Please Wait. Searching ...
|Case Number:||civil appl no.nai.284 of 98|
|Parties:||KENYA SHELL LIMITED vs CHARLES MIGUI MARANGA & AGNES WAIRIMU MARANGA BOTH TRADING AS C & A GENERAL STORE|
|Date Delivered:||13 Nov 1998|
|Court:||Court of Appeal at Nairobi|
|Judge(s):||Johnson Evan Gicheru, Riaga Samuel Cornelius Omolo, Gurbachan Singh Pall|
|Citation:||KENYA SHELL LIMITED vs CHARLES MIGUI MARANGA & ANOTHEReKLR|
|Disclaimer:||The information contained in the above segment is not part of the judicial opinion delivered by the Court. The metadata has been prepared by Kenya Law as a guide in understanding the subject of the judicial opinion. Kenya Law makes no warranties as to the comprehensiveness or accuracy of the information|
REPUBLIC OF KENYA
IN THE COURT OF APPEAL
(CORAM: GICHERU, OMOLO & PALL, JJ.A.)
CIVIL APPLICATION NO. NAI. 284 OF 1998 (108/98)
KENYA SHELL LIMITED ..................................APPLICANT
CHARLES MIGUI MARANGA ...........................1ST RESPONDENT
AGNES WAIRIMU MARANGA
(Application from the order of the High Court of Kenya at
Nairobi (Mr. Mbogholi Msagha, J.) dated 28th day of
H.C.C.C. NO. 643 OF 1998)
RULING OF THE COURT
In an application such as the one we have before us, namely, one under Rule 5 (2) (b) of the court's rules, an applicant must show to the court two things;
(i)that the intended appeal is an arguable one or one which is not frivolous, and
(ii)that unless a stay or an injunction or whatever is sought is not granted, the intended appeal, if successful, will be rendered nugatory.
We are satisfied on the material placed before us that the intended appeal by Kenya Shell Limited, the applicant, is clearly an arguable one. Before the High Court, the Marangas, the respondents, purported to rely on an agreement made in 1988 as the basis of the contract between them and the applicant and that it was pursuant to that agreement and that agreement alone upon which they operated the applicant's petrol station at Kenyatta Market. The applicant, on the other hand, contended that the relevant agreement was the one of 1995. The learned Judge of the High Court appeared to think, in granting the mandatory injunction, that the 1995 agreement was imposed upon the respondents. We think that is a debatable point. In any case, Mr. Kiragu Kimani for the applicant submitted before us that whether one relies on the agreement of 1988 or the one of 1995, both had termination clauses and that the applicant had validly terminated whichever agreement was relied on. That is another arguable point in the intended appeal. As we have said the applicant's intended appeal cannot in any way be described as frivolous.
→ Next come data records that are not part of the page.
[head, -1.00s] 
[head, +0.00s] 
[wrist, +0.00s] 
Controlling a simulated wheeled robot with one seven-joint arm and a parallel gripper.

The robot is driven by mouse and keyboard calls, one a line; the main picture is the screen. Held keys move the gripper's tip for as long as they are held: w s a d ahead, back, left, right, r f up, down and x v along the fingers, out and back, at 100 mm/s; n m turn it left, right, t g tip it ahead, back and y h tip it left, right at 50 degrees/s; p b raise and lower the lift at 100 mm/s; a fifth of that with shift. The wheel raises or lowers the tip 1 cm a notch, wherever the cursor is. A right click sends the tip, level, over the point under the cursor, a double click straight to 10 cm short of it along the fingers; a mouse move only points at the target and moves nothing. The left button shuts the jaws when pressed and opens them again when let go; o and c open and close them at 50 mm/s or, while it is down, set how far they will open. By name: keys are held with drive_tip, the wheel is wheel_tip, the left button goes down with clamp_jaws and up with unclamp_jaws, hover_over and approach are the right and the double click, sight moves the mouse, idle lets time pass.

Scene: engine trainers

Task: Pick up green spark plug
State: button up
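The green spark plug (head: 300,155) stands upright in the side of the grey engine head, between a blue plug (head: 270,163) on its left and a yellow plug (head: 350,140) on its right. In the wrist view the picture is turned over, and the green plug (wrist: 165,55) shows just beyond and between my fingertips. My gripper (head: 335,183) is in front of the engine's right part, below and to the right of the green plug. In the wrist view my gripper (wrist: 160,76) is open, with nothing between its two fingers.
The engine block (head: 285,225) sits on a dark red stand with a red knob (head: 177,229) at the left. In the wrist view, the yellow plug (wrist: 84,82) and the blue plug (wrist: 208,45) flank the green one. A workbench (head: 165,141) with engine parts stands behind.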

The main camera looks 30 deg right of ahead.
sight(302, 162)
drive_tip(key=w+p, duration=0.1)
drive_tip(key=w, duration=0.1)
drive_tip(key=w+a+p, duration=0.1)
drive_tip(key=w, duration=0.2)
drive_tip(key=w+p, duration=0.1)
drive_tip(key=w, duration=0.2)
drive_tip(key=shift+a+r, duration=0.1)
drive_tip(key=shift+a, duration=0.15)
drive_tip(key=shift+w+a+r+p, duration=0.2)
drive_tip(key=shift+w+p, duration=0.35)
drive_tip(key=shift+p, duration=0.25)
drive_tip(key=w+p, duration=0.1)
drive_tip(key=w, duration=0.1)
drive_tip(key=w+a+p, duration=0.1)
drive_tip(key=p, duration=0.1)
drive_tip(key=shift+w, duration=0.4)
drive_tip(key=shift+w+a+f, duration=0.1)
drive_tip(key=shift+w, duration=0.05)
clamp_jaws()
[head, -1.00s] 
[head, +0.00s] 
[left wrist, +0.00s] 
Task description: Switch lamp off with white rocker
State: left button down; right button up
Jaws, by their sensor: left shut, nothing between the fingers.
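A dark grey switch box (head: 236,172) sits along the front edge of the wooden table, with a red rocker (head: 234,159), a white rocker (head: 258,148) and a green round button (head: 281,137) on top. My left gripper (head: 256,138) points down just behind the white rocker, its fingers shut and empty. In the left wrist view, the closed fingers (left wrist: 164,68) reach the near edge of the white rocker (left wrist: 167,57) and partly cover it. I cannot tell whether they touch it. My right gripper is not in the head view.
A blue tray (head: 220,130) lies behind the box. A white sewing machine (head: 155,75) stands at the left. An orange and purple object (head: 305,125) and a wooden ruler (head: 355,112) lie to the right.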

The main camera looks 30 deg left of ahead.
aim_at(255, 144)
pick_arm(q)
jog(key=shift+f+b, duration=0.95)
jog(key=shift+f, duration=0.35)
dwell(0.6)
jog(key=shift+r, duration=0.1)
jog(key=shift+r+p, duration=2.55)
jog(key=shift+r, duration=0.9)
Will that appeal be rendered nugatory if we do not grant a stay to the applicant? We do not think the applicant satisfied us on this point. As far as we understood Mr. Kimani, all he was saying on this point is that the applicant has entered into a lease over the land upon which the petrol station stands and that by the terms of that lease the applicant is obliged to hand over the dealership of the petrol station to a nominee of the landlord.
We however, note that the terms of the lease do not take effect until the 1st May, 1999. We do not want to believe and cannot make a decision on the basis that by May, 1999, the intended appeal will not have been heard and determined and that the applicant would then be in violation of the terms of the lease and may, as a consequence, lose the petrol station itself. The other issue in dispute between the applicant and the respondents, as Mr. Kuria for the respondents correctly pointed out, is really the margin of profit being earned by the applicant from the operation of the station by the respondents. The applicant did not attempt to show even before the trial Judge that its profit margin is so low that it may suffer irreparable loss if an injunction was granted to the respondents. For our part we are unable to see in what manner the applicant's intended appeal will be rendered nugatory if we do not grant a stay. That being our view of the matter, this application must fail and we order that it be and is hereby dismissed with costs thereof to the respondents.
Dated and delivered at Nairobi this 13th day of November, 1998.
J. E. GICHERU
JUDGE OF APPEAL
R. S. C. OMOLO
JUDGE OF APPEAL
G. S. PALL
JUDGE OF APPEAL
I certify that this is a true copy of the original.